My Night with Billie Holiday
ecause we were in University and obnoxious and in many ways utterly naïve, my friends and I would buy similarly obnoxious and garish button down shirts either emblazoned with floral Hawaiian prints—the Aloha shirt (Polynesian, I guess)—or silk-screened with something atrociously resembling a far-East dragon, or, more usually, Mandarin or Cantonese script. Or more likely it was I alone who had the bad taste, my friends proving a steady bulwark against my creeping meretriousness. At any rate, the shirts were given to equally obnoxious labeling; one (actually all) being so-called the “Get Laid Shirt.” More, as I would like to recall, a result of our innocence than any general crassness such an atmosphere imbues, the “Get Laid Shirt” embodied a freedom we had yet to grapple with, even less comprehend. There were no consequences—albeit a few, essentially ineffectual university bodies—no limits, no shortage of possibility to our actions. Every sentence either began with the liberatory “I” or the call to arms “We.”
As to the effectiveness of the “Get Laid Shirts,” the data were inconclusive. It seemed I was no more or no less likely to get laid wearing the shirts, and an unlikely three week- streak only added to the sterling perception that would later be invalidated once I acquired a permanent girlfriend. But, really, the story begins on an early autumnal night at The Pub (our suitably named on-campus pub) where, on a predictable Wednesday night lark, my roommates and I (the six of us, and my gaudy shirt) decided to start the weekend early, not unlike weeks’ prior.
Having imbibed enough alcohol to disable good sense, as well as freely indulging myself in ridiculous dance floor histrionics, and, of course, reveling in my friend Matty’s controlled, carefully studied, bleating, I then proceeded to work at my collar magnanimously, straightening and smoothing out the dampness, spotting an innocent girl for whom my boorishness would no doubt offend. I made my way over and slipped into the empty chair beside her, apparently, to the horror of her girlfriends; but recognizing the situation, my friends were quick to play interference. Caruso, our unflappable consigliere into the world of University Athletics (he was a Baller), deftly diffused the girls’ consternation by simply being in close enough proximity; his quasi-celebrity seemed license enough for our sometimes-odd behavior. Our in house lothario, Ben, who was as impressed with his own good looks, if not more so, than practically every other girl at the bar, made short work of convincing a shapely red-head that it was better if they went back to her place. I, meanwhile, was tweaking the sincere face, crooking the smile winsomely, incredulously elevating the brow, and, surprisingly, it was working.

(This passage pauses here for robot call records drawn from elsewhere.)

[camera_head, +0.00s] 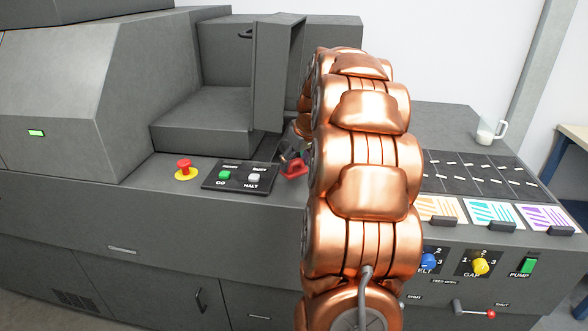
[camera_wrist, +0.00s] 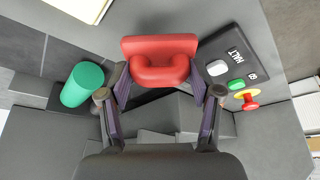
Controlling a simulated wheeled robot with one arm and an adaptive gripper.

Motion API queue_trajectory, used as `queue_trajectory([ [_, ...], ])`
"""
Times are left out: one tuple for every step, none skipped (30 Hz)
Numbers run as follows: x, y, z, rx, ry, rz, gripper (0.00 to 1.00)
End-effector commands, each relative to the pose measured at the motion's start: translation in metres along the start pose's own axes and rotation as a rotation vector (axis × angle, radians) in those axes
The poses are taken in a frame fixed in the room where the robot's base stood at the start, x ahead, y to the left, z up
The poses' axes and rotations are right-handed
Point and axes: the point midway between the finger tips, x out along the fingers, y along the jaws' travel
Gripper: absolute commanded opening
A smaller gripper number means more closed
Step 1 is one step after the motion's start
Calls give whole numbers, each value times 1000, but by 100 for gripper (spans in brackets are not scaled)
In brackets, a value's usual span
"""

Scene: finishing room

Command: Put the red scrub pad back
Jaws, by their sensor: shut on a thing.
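The red scrub pad (camera_wrist: 160,46) has a flat block and a looped handle. In the wrist view it sits between the fingertips of my gripper (camera_wrist: 160,72), which is shut on its handle. In the head view a small red part of the pad (camera_head: 293,168) shows just left of my copper arm, right of the GO/HALT panel. My arm hides most of the gripper there. The pad appears to be over the grey machine top; I cannot tell whether it touches it.
The GO/HALT panel (camera_head: 240,177) and a red stop button (camera_head: 184,168) are close by on the left. An upright grey door (camera_head: 276,75) stands behind. A green cylinder (camera_wrist: 82,83) shows in the wrist view. A clear mug (camera_head: 488,133) stands at the right.

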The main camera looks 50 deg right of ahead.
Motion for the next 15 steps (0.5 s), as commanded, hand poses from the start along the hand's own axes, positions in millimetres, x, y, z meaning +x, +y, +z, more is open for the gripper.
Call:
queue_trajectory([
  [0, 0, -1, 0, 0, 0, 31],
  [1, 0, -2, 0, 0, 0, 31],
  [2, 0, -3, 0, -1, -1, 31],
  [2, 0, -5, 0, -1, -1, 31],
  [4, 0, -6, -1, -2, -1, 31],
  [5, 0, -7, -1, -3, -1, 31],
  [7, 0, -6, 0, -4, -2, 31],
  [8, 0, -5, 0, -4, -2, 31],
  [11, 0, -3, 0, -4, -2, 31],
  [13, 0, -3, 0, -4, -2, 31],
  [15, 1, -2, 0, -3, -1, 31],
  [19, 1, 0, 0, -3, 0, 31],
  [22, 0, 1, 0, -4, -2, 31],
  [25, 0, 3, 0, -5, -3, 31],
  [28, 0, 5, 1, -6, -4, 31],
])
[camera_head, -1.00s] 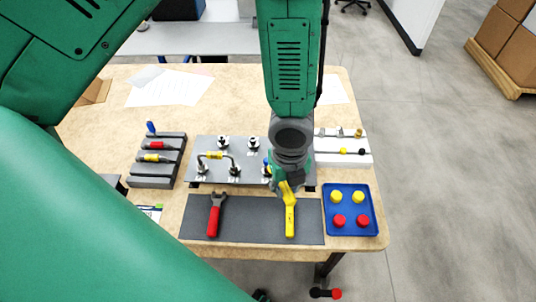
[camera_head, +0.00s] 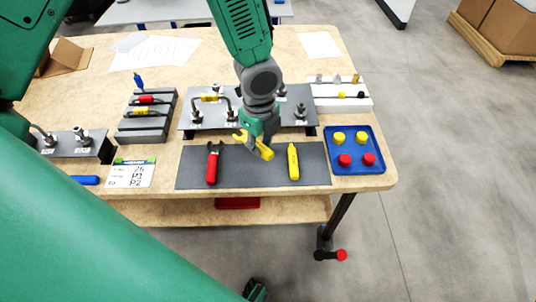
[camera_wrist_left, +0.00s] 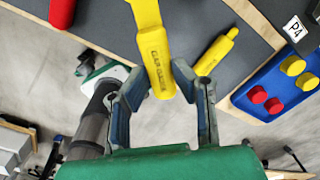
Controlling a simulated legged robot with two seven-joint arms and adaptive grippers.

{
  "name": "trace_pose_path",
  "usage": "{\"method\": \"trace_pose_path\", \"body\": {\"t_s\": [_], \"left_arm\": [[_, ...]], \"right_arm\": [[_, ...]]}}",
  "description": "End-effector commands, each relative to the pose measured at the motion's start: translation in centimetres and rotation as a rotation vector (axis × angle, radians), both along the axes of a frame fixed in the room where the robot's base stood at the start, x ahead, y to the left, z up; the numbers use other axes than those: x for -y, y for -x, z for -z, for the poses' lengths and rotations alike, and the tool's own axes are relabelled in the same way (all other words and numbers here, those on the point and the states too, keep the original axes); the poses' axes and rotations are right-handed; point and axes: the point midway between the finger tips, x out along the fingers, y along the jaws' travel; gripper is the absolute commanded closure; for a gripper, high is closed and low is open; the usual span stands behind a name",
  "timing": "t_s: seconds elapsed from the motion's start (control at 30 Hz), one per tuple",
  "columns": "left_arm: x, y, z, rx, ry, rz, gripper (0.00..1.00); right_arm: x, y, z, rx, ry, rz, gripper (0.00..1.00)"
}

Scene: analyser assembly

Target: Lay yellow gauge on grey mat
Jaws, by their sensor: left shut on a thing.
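My left gripper (camera_head: 262,134) is shut on the yellow gauge (camera_head: 259,148), a flat yellow piece with dark lettering. The gauge is held tilted over the back middle of the grey mat (camera_head: 250,177); I cannot tell whether it touches the mat. In the left wrist view the gauge (camera_wrist_left: 153,45) sits between the fingertips of the left gripper (camera_wrist_left: 165,90), and its far end runs out of the picture. On the mat lie a red-handled tool (camera_head: 212,164) to the left and another yellow tool (camera_head: 293,162) to the right, both apart from the gauge.
A blue tray (camera_head: 352,166) with yellow and red caps stands right of the mat. A metal plate with fittings (camera_head: 190,122) is just behind the mat, and a grey rack (camera_head: 147,118) stands at the back left. Mat surface between the two tools is free.

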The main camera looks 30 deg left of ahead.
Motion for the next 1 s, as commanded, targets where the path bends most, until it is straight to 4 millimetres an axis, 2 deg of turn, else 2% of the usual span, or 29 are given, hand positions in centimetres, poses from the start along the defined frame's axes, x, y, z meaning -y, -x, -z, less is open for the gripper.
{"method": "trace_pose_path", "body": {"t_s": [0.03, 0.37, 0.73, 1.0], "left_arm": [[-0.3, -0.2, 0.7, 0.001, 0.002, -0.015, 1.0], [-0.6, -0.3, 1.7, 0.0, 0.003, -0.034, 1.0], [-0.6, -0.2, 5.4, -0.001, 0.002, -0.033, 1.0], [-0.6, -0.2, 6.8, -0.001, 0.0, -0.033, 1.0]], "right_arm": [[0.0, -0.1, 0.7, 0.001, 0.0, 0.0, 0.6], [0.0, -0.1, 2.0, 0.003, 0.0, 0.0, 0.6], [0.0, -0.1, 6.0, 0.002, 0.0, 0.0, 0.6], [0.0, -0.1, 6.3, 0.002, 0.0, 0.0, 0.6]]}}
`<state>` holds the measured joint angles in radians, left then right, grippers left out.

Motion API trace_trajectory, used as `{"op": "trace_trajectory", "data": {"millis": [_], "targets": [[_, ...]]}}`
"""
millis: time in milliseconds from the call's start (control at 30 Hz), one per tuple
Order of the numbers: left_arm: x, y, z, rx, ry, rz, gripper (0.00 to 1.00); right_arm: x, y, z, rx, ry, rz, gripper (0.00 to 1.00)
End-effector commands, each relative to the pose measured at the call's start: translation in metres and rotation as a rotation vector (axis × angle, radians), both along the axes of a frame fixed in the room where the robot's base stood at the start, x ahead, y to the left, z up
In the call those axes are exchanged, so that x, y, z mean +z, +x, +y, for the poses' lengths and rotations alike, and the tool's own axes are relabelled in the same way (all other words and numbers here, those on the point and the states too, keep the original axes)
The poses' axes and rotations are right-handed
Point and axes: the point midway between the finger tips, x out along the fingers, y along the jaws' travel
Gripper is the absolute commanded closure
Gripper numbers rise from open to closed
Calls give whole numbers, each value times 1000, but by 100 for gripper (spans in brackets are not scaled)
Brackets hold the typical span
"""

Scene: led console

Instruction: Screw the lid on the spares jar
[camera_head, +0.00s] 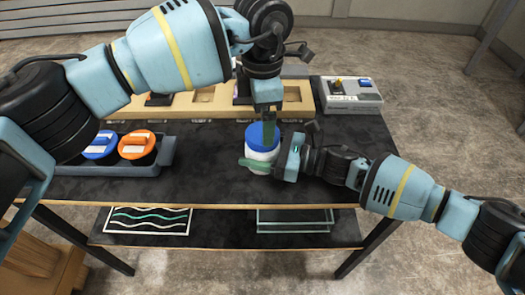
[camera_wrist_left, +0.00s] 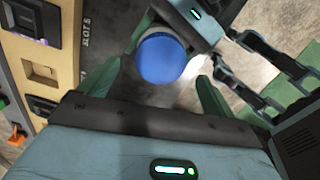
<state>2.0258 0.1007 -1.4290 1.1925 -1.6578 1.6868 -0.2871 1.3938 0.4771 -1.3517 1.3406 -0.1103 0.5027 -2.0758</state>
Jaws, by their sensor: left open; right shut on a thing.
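The spares jar (camera_head: 259,155) is white and stands upright near the middle of the dark table, partly hidden by my grippers. A blue lid (camera_head: 255,137) sits on its top; I cannot tell how tightly. My right gripper (camera_head: 261,166) is shut on the jar's body from the right side. My left gripper (camera_head: 268,132) points down at the lid from above, open. In the left wrist view, the round blue lid (camera_wrist_left: 162,58) lies between the two spread green fingers, with a gap on the right.
A blue-grey tray (camera_head: 110,171) on the left holds a blue-lidded jar (camera_head: 100,146) and an orange-lidded jar (camera_head: 137,146). A wooden rack (camera_head: 205,97) runs along the back. A grey box (camera_head: 350,95) stands at the back right. The front table edge is clear.

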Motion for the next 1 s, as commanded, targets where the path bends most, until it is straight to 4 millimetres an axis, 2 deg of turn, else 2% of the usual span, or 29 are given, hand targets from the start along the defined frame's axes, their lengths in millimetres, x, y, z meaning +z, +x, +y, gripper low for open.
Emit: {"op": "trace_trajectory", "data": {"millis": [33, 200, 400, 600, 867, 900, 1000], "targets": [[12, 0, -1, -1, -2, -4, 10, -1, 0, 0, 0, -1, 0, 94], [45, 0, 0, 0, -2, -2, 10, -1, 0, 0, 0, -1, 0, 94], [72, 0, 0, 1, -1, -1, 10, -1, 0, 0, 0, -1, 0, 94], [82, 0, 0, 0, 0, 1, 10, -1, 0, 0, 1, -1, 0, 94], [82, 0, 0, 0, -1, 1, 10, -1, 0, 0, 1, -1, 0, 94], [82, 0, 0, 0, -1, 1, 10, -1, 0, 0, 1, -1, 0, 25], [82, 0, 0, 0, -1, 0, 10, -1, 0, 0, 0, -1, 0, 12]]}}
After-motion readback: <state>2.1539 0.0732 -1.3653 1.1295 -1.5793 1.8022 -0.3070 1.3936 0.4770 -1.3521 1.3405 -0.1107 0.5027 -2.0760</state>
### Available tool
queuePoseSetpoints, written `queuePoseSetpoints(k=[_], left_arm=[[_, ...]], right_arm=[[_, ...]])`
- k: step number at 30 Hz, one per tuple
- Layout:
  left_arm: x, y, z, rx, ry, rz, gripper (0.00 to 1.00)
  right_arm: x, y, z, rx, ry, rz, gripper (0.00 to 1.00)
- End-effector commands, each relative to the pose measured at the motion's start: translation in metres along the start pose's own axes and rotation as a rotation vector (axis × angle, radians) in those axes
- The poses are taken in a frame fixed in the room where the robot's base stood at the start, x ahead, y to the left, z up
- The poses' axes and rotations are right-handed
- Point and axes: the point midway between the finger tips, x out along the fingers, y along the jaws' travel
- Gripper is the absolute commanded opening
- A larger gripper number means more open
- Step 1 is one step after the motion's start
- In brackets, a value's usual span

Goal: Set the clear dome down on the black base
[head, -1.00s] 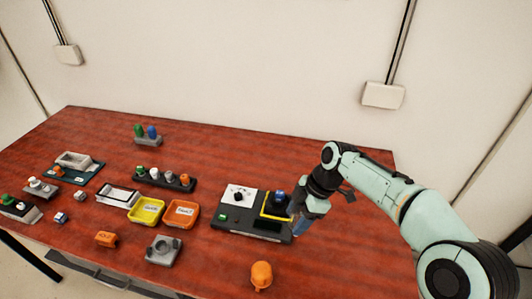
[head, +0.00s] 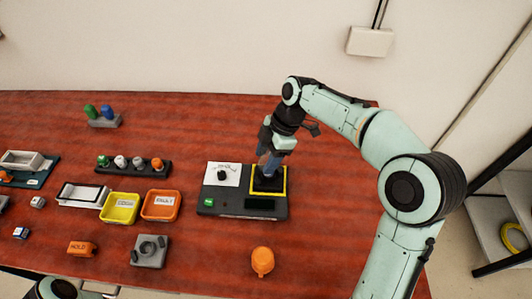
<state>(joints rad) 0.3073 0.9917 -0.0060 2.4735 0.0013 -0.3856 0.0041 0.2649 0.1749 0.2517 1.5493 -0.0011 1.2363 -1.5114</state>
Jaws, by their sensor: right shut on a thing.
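The black base (head: 268,184) sits inside the yellow square frame on the right part of a dark console (head: 217,208). My right gripper (head: 268,166) points down directly over it and is shut on a thing whose outline is hard to make out. I take it to be the clear dome, see-through and mostly hidden by the fingers. Whether it touches the base I cannot tell. Part of my left arm shows at the bottom left edge, but its gripper does not show.
The console also bears a white dial panel (head: 222,174) and a green button (head: 209,202). Yellow (head: 120,221) and orange (head: 161,218) trays stand to its left. An orange part (head: 262,261) stands in front. The red table is clear behind the console.

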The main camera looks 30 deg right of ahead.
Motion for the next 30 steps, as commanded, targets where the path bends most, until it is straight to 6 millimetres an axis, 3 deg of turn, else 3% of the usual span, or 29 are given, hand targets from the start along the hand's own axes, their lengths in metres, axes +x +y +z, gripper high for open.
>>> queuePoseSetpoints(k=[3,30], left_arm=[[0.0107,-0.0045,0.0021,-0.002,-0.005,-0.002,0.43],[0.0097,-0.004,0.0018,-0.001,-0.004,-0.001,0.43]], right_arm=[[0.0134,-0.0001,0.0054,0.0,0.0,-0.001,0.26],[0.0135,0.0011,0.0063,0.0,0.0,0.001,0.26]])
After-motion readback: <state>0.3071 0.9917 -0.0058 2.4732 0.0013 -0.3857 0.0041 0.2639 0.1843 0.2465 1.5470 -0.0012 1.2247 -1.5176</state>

But when her sincerity didn’t appear contrived, where she was genuinely interested in what I had to shout into her ear over the din, even excusing some spittle, I dropped the game and re-introduced myself. (Which is just to say I changed the game.) Her name was Angie. She had sable black hair, of buoyant curls, that ran the length of her neck and sat, delicately, in the grooves of her clavicle. Her face was intelligent and aloof and sympathetic. She looked a little like Wynona Ryder if Wynona Ryder were Italian. What exactly we talked about that eventually cemented the bond I can’t entirely recall, and yet we were out of The Pub before last call, into the humid, early autumn air, and on our way to her place.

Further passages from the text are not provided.